The fame of the egg collectors spread far and wide. Hundreds of visitors gathered on the cliff top watching the climmers swinging side to side on the end of their long ropes. Tourism had arrived at the cliffs!
When the days egg collecting work was finished, if any visitor wished to try their hand at egg collecting (the climmers called them the amateurs) they were placed in a harness and lowered down the cliff face. Being ‘canny Yorkshire men’ there was no charge for being lowered down but there was a price to pay for being pulled back up to the top! This practice brought much needed revenue to the local economy.
How many eggs were being collected?
In 1884 it was estimated by John Cordeaux that the annual number of eggs taken from the cliffs was around 130,000.
This figure was later found to be totally incorrect, as the climming teams only collected eggs on a maximum of forty days each year. At the end of the nineteenth century, a more accurate figure was calculated and agreed by all to be 80,000 eggs annually (Nelson).
By the time egg collecting ceased in 1954, which was the result of the passing of The Wild Birds Protection Act, fewer than 10,000 eggs could be found on the cliffs. This shows the catastrophic decline in the numbers of seabirds breeding on the cliffs.
During the 1850’s and 1860’s many seabirds were shot for sport. Men hired boats from Scarborough and Bridlington with the sole intention of shooting as many seabirds as possible.
The Rector of The Priory Church in Bridlington, The Reverend H.F. Barnes-Lawrence, was so appalled by the annual slaughter of the seabirds that he, together with the Member of Parliament for East Yorkshire, Christopher Sykes, introduced The Protection of Seabirds Bill to The House of Commons on 26th. February 1869. The Bill became Law on 24th. June that same year.
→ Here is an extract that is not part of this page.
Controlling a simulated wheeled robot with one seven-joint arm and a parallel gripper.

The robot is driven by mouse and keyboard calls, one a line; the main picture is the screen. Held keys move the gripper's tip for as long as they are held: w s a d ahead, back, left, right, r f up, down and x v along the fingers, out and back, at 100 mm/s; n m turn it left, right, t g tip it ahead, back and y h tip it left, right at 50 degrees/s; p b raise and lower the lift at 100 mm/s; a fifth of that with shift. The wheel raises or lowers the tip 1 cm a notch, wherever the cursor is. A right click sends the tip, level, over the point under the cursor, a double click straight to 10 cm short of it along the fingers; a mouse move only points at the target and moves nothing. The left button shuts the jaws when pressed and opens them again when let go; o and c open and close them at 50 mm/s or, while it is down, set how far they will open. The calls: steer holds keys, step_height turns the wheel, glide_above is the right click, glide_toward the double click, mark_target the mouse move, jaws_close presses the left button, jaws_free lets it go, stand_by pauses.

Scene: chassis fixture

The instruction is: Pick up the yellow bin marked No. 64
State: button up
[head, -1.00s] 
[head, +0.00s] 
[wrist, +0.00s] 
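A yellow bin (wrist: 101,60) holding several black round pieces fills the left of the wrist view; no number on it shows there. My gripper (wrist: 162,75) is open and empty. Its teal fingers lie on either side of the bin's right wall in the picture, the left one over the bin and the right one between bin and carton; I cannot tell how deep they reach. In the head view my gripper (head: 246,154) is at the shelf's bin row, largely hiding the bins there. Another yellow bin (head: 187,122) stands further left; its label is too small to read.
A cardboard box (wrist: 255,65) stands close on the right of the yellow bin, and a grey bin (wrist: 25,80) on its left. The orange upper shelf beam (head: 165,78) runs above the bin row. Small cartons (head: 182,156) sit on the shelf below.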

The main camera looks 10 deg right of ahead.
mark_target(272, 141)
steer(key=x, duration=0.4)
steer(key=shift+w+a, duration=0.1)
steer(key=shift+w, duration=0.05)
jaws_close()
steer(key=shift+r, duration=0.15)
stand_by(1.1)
This Law made it illegal to shoot any wild seabirds in the breeding colonies anywhere in the UK with the exception of St. Kilda.
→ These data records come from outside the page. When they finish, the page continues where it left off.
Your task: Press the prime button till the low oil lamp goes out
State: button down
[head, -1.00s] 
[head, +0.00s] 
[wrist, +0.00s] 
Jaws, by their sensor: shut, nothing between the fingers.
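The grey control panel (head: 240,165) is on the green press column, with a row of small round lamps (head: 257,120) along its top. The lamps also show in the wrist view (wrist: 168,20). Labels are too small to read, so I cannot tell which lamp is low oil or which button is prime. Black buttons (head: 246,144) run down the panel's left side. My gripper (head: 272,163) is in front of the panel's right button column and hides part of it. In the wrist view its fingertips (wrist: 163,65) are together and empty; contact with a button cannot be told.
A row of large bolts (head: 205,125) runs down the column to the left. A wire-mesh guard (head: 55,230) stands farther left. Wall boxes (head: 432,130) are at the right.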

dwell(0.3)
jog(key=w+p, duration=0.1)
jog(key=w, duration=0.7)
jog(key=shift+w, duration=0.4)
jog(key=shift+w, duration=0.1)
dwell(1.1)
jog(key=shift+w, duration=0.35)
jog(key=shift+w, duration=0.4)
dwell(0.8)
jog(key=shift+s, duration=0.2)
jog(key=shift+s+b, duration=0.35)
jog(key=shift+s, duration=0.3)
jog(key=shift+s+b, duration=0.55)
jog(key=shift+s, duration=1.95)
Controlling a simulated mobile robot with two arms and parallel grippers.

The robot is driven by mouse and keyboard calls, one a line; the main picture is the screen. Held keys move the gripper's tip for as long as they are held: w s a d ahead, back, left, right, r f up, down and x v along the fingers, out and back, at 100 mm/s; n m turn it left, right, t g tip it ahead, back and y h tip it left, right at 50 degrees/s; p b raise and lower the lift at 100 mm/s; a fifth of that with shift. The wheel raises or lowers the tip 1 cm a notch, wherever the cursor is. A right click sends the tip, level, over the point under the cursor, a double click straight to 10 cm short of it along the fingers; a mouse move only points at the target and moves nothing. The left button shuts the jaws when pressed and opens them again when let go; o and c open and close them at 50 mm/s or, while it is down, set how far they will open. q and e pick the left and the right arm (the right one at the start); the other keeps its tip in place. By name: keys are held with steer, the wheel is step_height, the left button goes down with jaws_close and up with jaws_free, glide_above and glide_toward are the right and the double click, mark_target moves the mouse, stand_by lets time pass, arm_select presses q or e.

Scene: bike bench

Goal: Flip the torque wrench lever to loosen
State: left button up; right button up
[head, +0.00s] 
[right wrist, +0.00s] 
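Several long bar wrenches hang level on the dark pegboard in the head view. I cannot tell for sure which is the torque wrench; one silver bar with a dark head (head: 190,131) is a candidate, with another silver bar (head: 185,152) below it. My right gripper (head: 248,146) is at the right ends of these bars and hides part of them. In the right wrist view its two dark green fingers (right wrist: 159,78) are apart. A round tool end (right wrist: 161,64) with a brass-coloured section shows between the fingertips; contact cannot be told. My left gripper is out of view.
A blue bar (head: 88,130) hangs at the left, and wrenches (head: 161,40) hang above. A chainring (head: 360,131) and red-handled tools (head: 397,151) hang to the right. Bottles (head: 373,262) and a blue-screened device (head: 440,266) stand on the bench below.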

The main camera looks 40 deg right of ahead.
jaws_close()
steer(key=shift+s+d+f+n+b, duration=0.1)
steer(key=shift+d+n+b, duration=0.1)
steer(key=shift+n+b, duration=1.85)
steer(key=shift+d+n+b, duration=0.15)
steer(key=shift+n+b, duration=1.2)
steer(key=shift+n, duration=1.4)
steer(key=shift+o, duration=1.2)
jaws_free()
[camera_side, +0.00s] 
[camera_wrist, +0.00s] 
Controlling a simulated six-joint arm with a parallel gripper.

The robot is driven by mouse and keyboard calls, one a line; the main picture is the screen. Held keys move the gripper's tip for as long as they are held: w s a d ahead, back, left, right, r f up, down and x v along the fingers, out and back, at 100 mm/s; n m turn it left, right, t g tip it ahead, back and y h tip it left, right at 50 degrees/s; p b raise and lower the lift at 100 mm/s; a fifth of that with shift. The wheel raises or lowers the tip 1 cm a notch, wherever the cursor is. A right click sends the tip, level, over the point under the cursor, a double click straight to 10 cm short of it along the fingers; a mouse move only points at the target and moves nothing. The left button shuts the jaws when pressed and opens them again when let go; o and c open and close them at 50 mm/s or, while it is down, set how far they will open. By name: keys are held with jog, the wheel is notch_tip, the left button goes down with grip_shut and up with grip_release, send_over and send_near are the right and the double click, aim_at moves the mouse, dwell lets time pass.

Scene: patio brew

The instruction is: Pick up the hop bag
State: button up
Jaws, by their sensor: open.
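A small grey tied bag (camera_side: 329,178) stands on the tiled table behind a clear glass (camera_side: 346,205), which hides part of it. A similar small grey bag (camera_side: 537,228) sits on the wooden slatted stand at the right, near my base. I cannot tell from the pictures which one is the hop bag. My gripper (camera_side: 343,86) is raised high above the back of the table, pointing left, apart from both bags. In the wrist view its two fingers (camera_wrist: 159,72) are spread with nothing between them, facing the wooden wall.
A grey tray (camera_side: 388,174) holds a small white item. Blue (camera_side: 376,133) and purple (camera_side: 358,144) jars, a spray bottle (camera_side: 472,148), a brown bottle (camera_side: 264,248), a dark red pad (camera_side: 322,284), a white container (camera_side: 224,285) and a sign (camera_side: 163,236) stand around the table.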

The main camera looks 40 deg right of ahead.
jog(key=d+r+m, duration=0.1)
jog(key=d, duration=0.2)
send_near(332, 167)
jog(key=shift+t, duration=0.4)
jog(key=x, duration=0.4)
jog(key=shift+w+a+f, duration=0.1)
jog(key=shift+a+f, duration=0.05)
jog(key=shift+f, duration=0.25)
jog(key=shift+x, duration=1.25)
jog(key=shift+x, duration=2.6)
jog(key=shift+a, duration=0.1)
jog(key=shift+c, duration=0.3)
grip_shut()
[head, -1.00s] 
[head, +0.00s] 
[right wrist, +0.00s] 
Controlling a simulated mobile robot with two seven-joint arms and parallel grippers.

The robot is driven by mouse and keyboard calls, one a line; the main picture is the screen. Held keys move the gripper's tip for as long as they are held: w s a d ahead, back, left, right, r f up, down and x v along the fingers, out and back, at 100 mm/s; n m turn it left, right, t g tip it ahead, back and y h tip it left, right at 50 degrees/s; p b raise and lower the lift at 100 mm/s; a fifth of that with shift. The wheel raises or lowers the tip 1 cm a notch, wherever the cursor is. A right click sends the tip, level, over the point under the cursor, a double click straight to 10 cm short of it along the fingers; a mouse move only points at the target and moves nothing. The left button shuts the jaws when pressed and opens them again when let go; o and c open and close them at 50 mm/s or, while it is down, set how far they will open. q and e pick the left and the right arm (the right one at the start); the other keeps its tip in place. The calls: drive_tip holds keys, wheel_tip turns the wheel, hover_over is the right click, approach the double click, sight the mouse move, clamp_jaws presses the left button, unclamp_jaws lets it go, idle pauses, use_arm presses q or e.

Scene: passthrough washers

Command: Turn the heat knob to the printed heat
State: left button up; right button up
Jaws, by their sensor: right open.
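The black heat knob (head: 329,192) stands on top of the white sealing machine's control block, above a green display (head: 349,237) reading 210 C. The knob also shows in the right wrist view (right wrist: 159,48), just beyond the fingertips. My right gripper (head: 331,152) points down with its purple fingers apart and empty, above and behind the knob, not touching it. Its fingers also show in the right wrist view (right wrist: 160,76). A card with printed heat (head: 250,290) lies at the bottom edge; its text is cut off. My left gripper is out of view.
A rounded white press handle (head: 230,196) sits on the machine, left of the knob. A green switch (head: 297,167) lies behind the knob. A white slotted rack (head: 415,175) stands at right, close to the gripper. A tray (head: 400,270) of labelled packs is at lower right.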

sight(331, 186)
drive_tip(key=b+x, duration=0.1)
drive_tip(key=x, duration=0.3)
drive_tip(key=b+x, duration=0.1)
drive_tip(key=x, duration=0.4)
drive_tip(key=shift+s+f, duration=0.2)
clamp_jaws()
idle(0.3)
It was the passing of The Wild Birds Protection Act in 1954 that also made it illegal to collect the eggs of wild birds and so brought about an abrupt and permanent end to climming at Flamborough and Bempton.
This also brought to an end a very much loved local dish known as seabird pie, with its filling of local seabird eggs.
C. Waterton (1835) Notes of The Visit to the Haunts of the Guillemot, London Magazine of Natural History
J. Cordeaux (1834) The Seabirds at Flamborough, Naturalist
T.H. Nelson (1907) The Birds of Yorkshire, vol 2, London: A. Brown & sons.
S. Leng (1931) Experiences and Reminicences of a Cliff-Climber. Manchester:Steel, Adams & Co.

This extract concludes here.